+++ Material shown

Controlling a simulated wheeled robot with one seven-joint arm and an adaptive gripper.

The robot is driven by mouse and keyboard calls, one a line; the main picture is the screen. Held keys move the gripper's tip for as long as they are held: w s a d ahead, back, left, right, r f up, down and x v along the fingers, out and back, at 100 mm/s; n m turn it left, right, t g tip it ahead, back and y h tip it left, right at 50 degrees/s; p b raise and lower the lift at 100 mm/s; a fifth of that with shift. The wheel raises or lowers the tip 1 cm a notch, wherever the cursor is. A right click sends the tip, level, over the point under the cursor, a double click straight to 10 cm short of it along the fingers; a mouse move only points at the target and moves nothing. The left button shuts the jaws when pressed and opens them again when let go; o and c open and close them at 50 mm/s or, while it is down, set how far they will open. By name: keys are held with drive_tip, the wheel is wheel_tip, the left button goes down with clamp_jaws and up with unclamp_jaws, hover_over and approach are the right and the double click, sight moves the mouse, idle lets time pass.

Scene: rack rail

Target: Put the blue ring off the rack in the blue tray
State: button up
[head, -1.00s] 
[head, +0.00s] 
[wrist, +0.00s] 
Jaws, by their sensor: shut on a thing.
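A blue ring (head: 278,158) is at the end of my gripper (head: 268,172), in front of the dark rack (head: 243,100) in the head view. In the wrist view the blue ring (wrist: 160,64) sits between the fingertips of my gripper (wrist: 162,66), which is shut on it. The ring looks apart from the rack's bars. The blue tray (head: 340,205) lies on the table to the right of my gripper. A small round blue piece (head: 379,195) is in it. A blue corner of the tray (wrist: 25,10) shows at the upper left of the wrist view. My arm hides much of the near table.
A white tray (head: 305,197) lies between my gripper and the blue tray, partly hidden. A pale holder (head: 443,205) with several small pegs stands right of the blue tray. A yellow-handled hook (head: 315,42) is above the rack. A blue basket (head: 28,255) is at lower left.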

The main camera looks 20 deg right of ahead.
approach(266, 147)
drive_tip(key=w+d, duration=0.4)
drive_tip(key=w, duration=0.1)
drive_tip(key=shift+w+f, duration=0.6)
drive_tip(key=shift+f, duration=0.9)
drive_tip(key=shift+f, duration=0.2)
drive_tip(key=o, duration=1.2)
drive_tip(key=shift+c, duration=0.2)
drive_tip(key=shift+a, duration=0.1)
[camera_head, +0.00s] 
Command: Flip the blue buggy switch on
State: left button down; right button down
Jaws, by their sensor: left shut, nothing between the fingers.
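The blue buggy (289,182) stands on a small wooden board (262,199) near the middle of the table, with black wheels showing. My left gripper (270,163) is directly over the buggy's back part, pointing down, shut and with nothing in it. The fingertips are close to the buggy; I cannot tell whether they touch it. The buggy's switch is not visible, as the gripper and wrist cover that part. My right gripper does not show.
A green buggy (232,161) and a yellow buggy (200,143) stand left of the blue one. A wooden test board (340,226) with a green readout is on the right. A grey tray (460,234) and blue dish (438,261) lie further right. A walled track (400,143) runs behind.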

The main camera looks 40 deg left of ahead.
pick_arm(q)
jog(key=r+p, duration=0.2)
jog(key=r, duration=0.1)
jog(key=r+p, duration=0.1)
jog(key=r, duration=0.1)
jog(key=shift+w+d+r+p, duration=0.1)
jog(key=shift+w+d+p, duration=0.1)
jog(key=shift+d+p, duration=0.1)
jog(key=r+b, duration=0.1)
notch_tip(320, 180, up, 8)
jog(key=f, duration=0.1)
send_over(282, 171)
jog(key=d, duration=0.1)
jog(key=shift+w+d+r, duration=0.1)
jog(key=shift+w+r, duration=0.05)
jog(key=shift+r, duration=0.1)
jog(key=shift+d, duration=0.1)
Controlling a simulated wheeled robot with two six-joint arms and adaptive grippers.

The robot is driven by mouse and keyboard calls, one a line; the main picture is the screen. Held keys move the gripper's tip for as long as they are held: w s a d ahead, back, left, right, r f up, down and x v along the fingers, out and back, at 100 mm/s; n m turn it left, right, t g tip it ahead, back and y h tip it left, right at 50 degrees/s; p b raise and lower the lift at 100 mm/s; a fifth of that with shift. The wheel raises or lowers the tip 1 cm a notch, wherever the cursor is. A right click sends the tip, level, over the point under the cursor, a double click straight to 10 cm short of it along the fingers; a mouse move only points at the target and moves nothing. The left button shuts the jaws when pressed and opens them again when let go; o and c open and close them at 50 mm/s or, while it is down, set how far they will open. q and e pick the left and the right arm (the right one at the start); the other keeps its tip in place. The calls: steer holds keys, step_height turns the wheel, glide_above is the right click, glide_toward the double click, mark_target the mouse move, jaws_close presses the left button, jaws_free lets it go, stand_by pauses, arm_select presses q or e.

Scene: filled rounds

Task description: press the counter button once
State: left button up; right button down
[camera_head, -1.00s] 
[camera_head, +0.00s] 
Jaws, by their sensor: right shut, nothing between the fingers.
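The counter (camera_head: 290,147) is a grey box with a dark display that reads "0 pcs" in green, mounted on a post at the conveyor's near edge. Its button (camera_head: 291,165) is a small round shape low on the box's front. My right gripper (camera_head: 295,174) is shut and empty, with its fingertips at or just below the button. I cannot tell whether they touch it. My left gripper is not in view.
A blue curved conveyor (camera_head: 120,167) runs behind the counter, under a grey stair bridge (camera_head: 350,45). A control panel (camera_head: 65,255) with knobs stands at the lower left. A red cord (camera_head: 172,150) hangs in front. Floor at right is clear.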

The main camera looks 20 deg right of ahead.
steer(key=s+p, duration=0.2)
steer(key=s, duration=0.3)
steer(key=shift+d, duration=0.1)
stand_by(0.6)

++++++

**Your goal**. Without omitting anything, output the entries exactly.

**Exercise solution**.
Controlling a simulated wheeled robot with one seven-joint arm and an adaptive gripper.

The robot is driven by mouse and keyboard calls, one a line; the main picture is the screen. Held keys move the gripper's tip for as long as they are held: w s a d ahead, back, left, right, r f up, down and x v along the fingers, out and back, at 100 mm/s; n m turn it left, right, t g tip it ahead, back and y h tip it left, right at 50 degrees/s; p b raise and lower the lift at 100 mm/s; a fifth of that with shift. The wheel raises or lowers the tip 1 cm a notch, wherever the cursor is. A right click sends the tip, level, over the point under the cursor, a double click straight to 10 cm short of it along the fingers; a mouse move only points at the target and moves nothing. The left button shuts the jaws when pressed and opens them again when let go; o and c open and close them at 50 mm/s or, while it is down, set how far they will open. By name: keys are held with drive_tip, the wheel is wheel_tip, the left button goes down with clamp_jaws and up with unclamp_jaws, hover_over and approach are the right and the double click, sight moves the mouse, idle lets time pass.

Scene: rack rail

Target: Put the blue ring off the rack in the blue tray
State: button up
[head, -1.00s] 
[head, +0.00s] 
[wrist, +0.00s] 
Jaws, by their sensor: shut on a thing.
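A blue ring (head: 278,158) is at the end of my gripper (head: 268,172), in front of the dark rack (head: 243,100) in the head view. In the wrist view the blue ring (wrist: 160,64) sits between the fingertips of my gripper (wrist: 162,66), which is shut on it. The ring looks apart from the rack's bars. The blue tray (head: 340,205) lies on the table to the right of my gripper. A small round blue piece (head: 379,195) is in it. A blue corner of the tray (wrist: 25,10) shows at the upper left of the wrist view. My arm hides much of the near table.
A white tray (head: 305,197) lies between my gripper and the blue tray, partly hidden. A pale holder (head: 443,205) with several small pegs stands right of the blue tray. A yellow-handled hook (head: 315,42) is above the rack. A blue basket (head: 28,255) is at lower left.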

The main camera looks 20 deg right of ahead.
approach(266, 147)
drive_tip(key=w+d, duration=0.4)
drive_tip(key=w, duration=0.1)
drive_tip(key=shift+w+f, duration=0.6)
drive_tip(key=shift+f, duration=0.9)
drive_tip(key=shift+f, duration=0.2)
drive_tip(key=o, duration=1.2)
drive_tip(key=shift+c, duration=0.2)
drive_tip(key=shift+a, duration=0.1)
[camera_head, +0.00s] 
Command: Flip the blue buggy switch on
State: left button down; right button down
Jaws, by their sensor: left shut, nothing between the fingers.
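The blue buggy (289,182) stands on a small wooden board (262,199) near the middle of the table, with black wheels showing. My left gripper (270,163) is directly over the buggy's back part, pointing down, shut and with nothing in it. The fingertips are close to the buggy; I cannot tell whether they touch it. The buggy's switch is not visible, as the gripper and wrist cover that part. My right gripper does not show.
A green buggy (232,161) and a yellow buggy (200,143) stand left of the blue one. A wooden test board (340,226) with a green readout is on the right. A grey tray (460,234) and blue dish (438,261) lie further right. A walled track (400,143) runs behind.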

The main camera looks 40 deg left of ahead.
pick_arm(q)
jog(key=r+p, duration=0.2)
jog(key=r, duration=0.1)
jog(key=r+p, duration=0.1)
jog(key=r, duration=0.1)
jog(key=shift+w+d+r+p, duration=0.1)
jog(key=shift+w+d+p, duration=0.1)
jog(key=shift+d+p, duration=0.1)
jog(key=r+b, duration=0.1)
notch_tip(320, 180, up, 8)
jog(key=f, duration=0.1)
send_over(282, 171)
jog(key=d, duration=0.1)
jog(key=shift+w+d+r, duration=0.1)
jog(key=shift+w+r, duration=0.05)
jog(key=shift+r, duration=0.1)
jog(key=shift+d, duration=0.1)
Controlling a simulated wheeled robot with two six-joint arms and adaptive grippers.

The robot is driven by mouse and keyboard calls, one a line; the main picture is the screen. Held keys move the gripper's tip for as long as they are held: w s a d ahead, back, left, right, r f up, down and x v along the fingers, out and back, at 100 mm/s; n m turn it left, right, t g tip it ahead, back and y h tip it left, right at 50 degrees/s; p b raise and lower the lift at 100 mm/s; a fifth of that with shift. The wheel raises or lowers the tip 1 cm a notch, wherever the cursor is. A right click sends the tip, level, over the point under the cursor, a double click straight to 10 cm short of it along the fingers; a mouse move only points at the target and moves nothing. The left button shuts the jaws when pressed and opens them again when let go; o and c open and close them at 50 mm/s or, while it is down, set how far they will open. q and e pick the left and the right arm (the right one at the start); the other keeps its tip in place. The calls: steer holds keys, step_height turns the wheel, glide_above is the right click, glide_toward the double click, mark_target the mouse move, jaws_close presses the left button, jaws_free lets it go, stand_by pauses, arm_select presses q or e.

Scene: filled rounds

Task description: press the counter button once
State: left button up; right button down
[camera_head, -1.00s] 
[camera_head, +0.00s] 
Jaws, by their sensor: right shut, nothing between the fingers.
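The counter (camera_head: 290,147) is a grey box with a dark display that reads "0 pcs" in green, mounted on a post at the conveyor's near edge. Its button (camera_head: 291,165) is a small round shape low on the box's front. My right gripper (camera_head: 295,174) is shut and empty, with its fingertips at or just below the button. I cannot tell whether they touch it. My left gripper is not in view.
A blue curved conveyor (camera_head: 120,167) runs behind the counter, under a grey stair bridge (camera_head: 350,45). A control panel (camera_head: 65,255) with knobs stands at the lower left. A red cord (camera_head: 172,150) hangs in front. Floor at right is clear.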

The main camera looks 20 deg right of ahead.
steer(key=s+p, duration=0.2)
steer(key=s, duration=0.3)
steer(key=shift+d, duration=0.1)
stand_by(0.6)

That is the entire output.